Search code examples
cstringtreesegmentation-faultunions

segfault when printing the third string in a parse tree


I am creating a compiler, and beginning to create my parse tree structure.

I have this for a 'node' which can contain subnodes, or not.

typedef struct Node {
    int node_type;
    union {
        char* string;
        int number;
        struct Node* nodes;
    } node_data;
} Node;

And these functions assemble/print it

Node* MakeNodeFromString(char* mystring) {
    Node* mynode = (Node*) malloc(sizeof(Node));
    mynode->node_data.string = strdup(mystring);
    mynode->node_type = 0; // @TODO not 3
    return mynode;
}

Node* MakeTwoBranchNode(int nodetype, Node* a, Node* b) {
    Node* mynode = (Node*) malloc(sizeof(Node));
    mynode->node_type = 2; // @TODO not 3
    mynode->node_data.nodes = malloc(2 * sizeof(Node*));
    mynode->node_data.nodes[0] = *a; mynode->node_data.nodes[1] = *b;
    return mynode;
}

void printtree (Node *n, int level) {
    if (!n) return;

    printf ("start %d\n", n->node_type);
    switch (n->node_type) {
        case 2:
            printf ("%*c2\n", level, ' ');
            printtree (&n->node_data.nodes[0], level+1);
            printtree (&n->node_data.nodes[1], level+1);
            break;
        case 0:
            printf ("%*c%s\n", level, ' ', n->node_data.string);
            break;
    }
    printf ("end %d\n", n->node_type);
}

And whenever I assemble a tree I get segfaults either printf'ing or strlen'ing my strings. I've tried strdup, strcpy, etc. I'm pretty sure its not MakeTwoBranchNode that's failing because I can create large trees of numbers (code not included). But I'm not sure.

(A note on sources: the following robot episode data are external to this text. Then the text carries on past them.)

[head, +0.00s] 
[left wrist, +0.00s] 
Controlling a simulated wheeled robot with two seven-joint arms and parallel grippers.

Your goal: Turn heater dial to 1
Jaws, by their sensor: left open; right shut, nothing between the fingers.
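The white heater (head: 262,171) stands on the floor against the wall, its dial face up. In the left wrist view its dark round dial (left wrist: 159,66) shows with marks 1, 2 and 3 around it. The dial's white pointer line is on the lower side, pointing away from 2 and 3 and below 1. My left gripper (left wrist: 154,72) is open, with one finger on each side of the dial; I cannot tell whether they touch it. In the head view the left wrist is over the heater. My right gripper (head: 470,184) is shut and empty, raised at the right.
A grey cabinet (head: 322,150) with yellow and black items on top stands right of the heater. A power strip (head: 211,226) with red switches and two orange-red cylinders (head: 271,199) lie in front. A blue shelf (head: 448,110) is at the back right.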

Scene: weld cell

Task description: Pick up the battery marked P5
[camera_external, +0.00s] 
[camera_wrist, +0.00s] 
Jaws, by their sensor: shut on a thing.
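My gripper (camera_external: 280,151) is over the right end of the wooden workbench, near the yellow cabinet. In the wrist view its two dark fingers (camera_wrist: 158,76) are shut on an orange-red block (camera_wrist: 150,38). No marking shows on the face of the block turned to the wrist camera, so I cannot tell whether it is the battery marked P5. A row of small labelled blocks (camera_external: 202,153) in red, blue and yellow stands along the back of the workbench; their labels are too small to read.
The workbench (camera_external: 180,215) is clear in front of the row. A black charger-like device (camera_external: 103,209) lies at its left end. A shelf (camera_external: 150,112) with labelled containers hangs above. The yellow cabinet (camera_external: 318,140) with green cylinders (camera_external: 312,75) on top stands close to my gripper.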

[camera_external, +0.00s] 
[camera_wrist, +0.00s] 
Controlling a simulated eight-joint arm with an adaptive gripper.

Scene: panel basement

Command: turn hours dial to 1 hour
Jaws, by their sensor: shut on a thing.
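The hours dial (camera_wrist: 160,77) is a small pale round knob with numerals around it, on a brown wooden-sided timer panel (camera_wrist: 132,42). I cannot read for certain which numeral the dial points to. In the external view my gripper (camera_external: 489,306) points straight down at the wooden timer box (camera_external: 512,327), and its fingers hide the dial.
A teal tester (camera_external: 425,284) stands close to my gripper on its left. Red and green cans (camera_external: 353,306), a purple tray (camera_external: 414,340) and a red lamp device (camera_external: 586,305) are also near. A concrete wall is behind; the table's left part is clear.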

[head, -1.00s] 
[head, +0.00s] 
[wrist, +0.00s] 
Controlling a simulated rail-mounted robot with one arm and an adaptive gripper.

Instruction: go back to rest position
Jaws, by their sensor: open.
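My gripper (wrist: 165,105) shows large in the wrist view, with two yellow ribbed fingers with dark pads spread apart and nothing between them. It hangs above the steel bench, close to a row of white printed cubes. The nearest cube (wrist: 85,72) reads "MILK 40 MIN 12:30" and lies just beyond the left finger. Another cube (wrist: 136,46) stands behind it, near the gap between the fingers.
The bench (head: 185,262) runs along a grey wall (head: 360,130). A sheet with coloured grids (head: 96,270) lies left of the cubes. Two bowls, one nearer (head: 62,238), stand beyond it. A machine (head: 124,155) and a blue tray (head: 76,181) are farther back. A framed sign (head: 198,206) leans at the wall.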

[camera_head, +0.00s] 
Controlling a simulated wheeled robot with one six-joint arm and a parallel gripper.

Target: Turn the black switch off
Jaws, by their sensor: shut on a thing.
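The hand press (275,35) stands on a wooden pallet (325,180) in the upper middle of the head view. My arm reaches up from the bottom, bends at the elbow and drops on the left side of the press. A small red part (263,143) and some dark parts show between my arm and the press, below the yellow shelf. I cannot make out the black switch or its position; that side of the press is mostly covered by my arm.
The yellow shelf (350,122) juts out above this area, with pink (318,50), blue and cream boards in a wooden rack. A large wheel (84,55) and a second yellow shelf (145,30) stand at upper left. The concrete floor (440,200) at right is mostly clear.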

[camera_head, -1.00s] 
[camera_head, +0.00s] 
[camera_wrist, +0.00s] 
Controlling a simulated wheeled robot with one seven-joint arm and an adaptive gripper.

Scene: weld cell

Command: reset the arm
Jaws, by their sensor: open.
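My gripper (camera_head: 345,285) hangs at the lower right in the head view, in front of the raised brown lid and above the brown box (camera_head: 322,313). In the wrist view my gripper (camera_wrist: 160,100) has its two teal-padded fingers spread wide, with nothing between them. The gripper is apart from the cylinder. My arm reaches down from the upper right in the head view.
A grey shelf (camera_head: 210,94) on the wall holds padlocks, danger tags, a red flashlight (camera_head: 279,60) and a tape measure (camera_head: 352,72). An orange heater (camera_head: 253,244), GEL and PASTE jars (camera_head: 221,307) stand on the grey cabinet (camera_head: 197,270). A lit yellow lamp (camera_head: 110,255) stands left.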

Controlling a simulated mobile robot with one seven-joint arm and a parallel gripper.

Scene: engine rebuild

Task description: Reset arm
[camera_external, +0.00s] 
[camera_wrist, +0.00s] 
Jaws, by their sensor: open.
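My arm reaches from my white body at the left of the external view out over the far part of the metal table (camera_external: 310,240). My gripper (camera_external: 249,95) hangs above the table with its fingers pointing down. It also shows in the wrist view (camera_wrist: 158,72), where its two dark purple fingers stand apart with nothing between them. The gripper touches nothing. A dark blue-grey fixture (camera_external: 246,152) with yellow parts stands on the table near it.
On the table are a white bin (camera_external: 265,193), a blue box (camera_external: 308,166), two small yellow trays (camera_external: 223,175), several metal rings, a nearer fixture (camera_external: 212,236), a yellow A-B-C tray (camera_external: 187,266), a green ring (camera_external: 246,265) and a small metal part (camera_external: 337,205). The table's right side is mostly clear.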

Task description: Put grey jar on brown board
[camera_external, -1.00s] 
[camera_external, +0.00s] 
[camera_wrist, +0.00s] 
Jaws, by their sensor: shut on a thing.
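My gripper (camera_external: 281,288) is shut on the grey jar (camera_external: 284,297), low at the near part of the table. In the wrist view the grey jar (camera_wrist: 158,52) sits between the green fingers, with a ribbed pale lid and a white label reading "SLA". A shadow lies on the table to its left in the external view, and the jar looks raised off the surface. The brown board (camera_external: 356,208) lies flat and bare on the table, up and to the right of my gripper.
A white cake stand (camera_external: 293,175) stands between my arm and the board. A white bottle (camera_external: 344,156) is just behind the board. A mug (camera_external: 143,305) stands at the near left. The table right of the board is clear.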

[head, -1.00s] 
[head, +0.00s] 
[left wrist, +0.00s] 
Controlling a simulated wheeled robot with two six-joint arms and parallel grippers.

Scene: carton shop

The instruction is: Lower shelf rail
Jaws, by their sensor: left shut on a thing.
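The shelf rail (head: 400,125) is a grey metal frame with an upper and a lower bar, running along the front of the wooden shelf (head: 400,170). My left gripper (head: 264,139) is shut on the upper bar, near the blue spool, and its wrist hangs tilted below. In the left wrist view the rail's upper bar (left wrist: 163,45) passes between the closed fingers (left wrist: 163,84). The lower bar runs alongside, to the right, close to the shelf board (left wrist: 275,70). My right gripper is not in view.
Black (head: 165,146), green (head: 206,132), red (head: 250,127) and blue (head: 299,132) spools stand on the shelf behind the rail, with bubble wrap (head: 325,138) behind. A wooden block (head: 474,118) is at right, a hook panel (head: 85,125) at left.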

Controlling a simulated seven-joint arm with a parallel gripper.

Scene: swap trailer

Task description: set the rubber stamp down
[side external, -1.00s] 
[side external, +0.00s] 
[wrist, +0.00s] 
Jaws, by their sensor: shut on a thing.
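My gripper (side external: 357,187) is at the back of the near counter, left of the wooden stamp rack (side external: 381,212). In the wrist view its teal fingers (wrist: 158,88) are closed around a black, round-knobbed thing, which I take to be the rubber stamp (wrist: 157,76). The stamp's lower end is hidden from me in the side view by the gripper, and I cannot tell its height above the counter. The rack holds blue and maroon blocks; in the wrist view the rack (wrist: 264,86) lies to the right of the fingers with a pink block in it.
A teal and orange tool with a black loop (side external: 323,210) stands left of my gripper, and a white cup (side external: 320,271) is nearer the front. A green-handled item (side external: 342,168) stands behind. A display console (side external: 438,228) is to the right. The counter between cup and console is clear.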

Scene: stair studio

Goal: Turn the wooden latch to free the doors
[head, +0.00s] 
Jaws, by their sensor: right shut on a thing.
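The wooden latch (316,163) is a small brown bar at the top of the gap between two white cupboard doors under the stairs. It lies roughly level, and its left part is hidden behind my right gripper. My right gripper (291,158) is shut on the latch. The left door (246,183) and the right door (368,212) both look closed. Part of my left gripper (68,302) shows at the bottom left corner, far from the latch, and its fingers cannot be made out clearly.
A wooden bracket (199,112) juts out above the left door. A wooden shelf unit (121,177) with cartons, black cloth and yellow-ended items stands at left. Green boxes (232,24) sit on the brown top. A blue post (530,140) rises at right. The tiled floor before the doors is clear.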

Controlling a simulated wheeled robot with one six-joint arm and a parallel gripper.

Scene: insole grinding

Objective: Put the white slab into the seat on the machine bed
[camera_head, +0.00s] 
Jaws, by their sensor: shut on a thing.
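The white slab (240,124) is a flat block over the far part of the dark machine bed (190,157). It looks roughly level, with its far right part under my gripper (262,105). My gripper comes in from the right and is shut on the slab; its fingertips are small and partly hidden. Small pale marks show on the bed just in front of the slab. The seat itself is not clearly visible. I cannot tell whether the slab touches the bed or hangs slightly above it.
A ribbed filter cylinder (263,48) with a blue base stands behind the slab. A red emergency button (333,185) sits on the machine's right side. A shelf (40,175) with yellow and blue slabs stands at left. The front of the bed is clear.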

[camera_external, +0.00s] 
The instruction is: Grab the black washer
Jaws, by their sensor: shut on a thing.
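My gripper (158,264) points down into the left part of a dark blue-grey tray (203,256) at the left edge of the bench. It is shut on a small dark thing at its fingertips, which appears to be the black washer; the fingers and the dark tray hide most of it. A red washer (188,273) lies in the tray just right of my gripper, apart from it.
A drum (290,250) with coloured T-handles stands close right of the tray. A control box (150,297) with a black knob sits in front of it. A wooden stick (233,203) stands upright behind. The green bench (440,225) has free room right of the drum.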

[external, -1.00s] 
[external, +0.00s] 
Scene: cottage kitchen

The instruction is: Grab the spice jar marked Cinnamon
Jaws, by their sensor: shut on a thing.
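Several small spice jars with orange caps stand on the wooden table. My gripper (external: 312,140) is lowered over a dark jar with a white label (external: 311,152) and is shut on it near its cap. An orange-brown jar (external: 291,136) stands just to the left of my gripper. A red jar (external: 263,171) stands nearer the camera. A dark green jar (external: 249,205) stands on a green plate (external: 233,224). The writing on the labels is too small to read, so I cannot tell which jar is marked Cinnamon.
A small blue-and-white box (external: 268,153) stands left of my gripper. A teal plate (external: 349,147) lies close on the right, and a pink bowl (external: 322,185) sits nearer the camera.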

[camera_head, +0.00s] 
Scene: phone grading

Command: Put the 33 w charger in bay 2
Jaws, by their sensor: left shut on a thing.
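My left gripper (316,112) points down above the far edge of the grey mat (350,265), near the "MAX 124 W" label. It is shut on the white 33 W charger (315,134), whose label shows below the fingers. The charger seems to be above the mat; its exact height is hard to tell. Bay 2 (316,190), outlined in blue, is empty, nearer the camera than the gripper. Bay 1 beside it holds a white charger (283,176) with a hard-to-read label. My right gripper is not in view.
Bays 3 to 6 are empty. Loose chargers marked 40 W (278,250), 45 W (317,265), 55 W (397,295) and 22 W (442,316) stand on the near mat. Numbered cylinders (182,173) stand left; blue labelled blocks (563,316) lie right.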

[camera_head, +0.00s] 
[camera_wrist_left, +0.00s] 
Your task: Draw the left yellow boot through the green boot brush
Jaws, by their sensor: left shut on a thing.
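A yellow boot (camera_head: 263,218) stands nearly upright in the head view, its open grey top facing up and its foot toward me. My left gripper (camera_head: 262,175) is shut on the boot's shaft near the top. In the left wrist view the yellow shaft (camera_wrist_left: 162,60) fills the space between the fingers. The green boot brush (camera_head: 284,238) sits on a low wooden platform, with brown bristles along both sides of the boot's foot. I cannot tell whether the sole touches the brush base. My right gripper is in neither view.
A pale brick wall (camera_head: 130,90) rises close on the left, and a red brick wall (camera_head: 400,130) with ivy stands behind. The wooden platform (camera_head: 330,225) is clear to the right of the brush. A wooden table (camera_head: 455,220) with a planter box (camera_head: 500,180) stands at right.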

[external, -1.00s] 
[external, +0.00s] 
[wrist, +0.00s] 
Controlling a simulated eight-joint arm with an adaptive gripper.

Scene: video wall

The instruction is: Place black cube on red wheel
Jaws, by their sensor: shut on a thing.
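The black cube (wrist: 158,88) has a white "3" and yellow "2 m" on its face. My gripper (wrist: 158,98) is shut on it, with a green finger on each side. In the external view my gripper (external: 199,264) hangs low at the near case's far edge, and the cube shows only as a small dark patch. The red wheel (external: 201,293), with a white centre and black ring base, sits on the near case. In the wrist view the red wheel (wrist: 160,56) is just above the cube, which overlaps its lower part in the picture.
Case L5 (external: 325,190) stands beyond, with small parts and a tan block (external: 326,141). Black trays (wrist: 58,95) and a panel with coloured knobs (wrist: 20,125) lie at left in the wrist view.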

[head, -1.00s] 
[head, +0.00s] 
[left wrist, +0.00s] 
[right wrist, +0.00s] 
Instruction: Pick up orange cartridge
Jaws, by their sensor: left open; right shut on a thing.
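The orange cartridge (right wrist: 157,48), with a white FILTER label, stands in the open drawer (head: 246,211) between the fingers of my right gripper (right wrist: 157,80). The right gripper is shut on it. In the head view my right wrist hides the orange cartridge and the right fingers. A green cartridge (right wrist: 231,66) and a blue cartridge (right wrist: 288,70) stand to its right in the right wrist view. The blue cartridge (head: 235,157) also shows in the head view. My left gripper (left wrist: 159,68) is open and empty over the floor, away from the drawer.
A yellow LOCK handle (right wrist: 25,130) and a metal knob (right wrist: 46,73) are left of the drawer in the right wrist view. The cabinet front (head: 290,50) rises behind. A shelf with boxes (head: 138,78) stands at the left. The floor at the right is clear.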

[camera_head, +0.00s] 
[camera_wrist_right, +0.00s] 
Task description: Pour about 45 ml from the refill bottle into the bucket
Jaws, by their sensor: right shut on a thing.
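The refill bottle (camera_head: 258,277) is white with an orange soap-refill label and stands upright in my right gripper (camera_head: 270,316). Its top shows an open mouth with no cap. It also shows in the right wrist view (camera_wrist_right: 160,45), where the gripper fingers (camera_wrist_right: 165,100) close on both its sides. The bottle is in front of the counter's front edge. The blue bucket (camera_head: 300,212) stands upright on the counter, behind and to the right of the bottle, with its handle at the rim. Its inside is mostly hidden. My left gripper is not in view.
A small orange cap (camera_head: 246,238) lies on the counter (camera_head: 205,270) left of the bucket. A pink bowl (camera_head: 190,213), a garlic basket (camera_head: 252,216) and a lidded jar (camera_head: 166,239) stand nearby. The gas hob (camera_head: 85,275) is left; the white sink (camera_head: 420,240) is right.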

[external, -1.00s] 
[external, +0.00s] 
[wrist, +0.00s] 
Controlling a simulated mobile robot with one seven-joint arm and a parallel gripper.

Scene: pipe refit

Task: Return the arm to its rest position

This is a codesample of where it does - and doesnt - segfault on my machine

int main() {
    // Works
    printtree(
        MakeTwoBranchNode(3,
            MakeNodeFromString("first string"),
            MakeNodeFromString("second string")
        ),
        1
    );
    // Fails
    printtree(
        MakeTwoBranchNode(3,
            MakeTwoBranchNode(3,
                MakeNodeFromString("first string"),
                MakeNodeFromString("second string")
            ),
            MakeNodeFromString("third string")
        ),
        1
    );
}

If you run this example (and can understand its cryptic output) you'll see it segfaults during printf(n->node_data.string).


Solution

  • You're allocating sizeof-a-pointer, not sizeof-a-node in the following:

    Node* MakeTwoBranchNode(int nodetype, Node* a, Node* b) {
        Node* mynode = malloc(sizeof(Node));
        mynode->node_type = 2; // @TODO not 3
        mynode->node_data.nodes = malloc(2 * sizeof(Node*)); // HERE
        mynode->node_data.nodes[0] = *a; mynode->node_data.nodes[1] = *b;
        return mynode;
    }
    

    You could change the commented line above to:

        mynode->node_data.nodes = malloc(2 * sizeof(Node));
    

    However, as written your test program as a memory leak. What happens to the memory you allocated for the nodes your passing to MakeTwoBranchNode()? This is not what I think you really want. You wold be better off using a pointer-array in the first place.

    typedef struct Node {
        int node_type;
        union {
            char* string;
            int number;
            struct Node *nodes[2];
        } node_data;
    } Node;
    

    Then save the actual pointers passed to MakeTwoBranchNode. In doing so you're passing ownership of those nodes to the two-branch node (and thus you should also ensure when it is freed it properly cleans up its child nodes):

    Node* MakeTwoBranchNode(int nodetype, Node* a, Node* b) {
        Node* mynode = malloc(sizeof(Node));
        mynode->node_type = 2; // @TODO not 3
        mynode->node_data.nodes[0] = a; 
        mynode->node_data.nodes[1] = b;
        return mynode;
    }
    

    Now there's no memory leak unless you fail to free() the pointers in nodes[0] and nodes[1] when you're destroying the two-branch node.